Have you ever spotted kiwi birds in NZ bush? Can you imagine how many of them are living in a forest? It is actually quite rare that you come across birds like kiwis because of their declining population and nocturnal lifestyle. Therefore it is a quite challenging task for the rangers and researchers to study the ecology of such birds without actually staying in a forest for weeks and months. The DOC (Department of Conservation) has been attempting to identify bird calls from audio recordings collected in a forest however so far this has been done completely manually (by hiring people and getting them to literally "listen and identify" bird calls) which is not cost effective and the results can also be inaccurate. Recently the DOC called a group of researchers around NZ to develop an automated system to identify bird calls as well as measuring abundance of species. The supervisor is a part of the group in charge of extracting various information from the recording, which will be used by a machine learning based bird call identification system (uses an algorithm similar to what is known as Artificial Intelligence or AI recently) studied by other researchers in the group.

The ultimate goal of the supervisor's team is providing the identification system with the recording of individual bird's call with the information about its location (or the angle with respect to the recorder's position). The project started in 2017 where previous students investigated the performance of existing sound source localisation algorithms using various shape of microphone arrays using recordings collected in a real kauri forest. This year, the project will expand the study and attempt to localise more than one birds included in the same recording. We would also try to record the targeted calls more clearly by removing background noise using digital filtering techniques. Algorithms studies will be tested using recording database collected by the previous students, however some additional field recordings may be needed throughout the project.

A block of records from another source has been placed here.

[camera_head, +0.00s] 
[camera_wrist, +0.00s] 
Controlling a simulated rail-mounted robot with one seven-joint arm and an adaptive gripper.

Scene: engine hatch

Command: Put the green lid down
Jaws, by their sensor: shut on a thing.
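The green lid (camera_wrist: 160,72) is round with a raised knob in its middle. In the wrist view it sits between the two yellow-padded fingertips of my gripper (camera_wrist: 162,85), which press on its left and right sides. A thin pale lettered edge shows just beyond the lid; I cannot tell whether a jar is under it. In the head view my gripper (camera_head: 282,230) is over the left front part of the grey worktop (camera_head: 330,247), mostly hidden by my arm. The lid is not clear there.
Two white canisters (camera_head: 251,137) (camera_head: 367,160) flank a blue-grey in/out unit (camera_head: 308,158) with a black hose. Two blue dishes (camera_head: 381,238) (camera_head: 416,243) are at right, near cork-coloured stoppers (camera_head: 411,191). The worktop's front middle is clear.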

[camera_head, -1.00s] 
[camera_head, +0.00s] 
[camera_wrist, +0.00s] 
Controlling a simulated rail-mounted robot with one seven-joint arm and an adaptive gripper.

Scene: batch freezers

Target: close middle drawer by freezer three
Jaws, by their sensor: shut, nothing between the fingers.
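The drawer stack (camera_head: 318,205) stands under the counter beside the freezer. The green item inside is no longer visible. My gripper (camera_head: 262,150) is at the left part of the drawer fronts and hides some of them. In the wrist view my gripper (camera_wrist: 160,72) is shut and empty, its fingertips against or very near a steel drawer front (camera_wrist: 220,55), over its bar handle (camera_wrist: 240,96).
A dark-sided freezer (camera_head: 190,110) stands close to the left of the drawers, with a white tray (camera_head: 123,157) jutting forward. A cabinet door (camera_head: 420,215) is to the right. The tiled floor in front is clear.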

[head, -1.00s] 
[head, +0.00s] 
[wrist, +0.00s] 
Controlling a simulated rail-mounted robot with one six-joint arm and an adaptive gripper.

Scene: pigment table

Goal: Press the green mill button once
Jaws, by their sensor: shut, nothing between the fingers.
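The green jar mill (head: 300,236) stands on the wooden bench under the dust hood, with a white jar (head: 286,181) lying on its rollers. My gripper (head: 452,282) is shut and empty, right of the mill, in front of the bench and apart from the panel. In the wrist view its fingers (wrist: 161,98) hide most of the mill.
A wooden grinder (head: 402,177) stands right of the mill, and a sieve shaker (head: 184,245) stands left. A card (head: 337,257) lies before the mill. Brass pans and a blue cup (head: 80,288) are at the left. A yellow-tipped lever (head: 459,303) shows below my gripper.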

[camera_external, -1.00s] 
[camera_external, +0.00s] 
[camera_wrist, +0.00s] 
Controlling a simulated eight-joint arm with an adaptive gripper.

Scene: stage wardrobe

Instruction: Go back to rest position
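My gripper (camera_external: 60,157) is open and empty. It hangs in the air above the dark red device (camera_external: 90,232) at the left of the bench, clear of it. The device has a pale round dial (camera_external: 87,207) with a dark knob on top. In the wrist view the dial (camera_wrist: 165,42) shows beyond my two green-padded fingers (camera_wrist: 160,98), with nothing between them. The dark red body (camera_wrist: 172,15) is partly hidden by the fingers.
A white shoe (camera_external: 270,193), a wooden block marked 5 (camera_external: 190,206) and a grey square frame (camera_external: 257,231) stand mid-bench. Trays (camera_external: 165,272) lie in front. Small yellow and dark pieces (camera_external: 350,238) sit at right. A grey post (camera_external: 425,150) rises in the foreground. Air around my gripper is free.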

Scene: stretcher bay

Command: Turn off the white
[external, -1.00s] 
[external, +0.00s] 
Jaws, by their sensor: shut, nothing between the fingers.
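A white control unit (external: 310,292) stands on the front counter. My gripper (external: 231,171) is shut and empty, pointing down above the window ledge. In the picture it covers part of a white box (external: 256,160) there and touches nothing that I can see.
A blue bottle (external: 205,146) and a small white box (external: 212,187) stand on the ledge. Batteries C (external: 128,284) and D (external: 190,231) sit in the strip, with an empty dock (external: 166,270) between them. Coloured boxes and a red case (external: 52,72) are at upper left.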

Students suitable for this project would be interested in acoustics and digital signal processing as well as ecology of kiwis. At least one of the group members must have passed MECHENG370 after 2015.

Type:

Undergraduate

Outcome:

A signal processing algorithm for localising multiple kiwi birds from their calls and recording the calls with minimum amount of noise.
A set of experimental results conducted to verify the performance of the signal processing algorithm using sound recordings collected in a real bush.

Prerequisites

This project requires fundamental knowledge in digital signal processing. At least one of the students taking this project must have passed MECHENG370 after 2015. This project is open only to Mechatronics students.

Specialisations

Categories

Supervisor

Team

Lab

Acoustics Lab (City 422.154, Lab)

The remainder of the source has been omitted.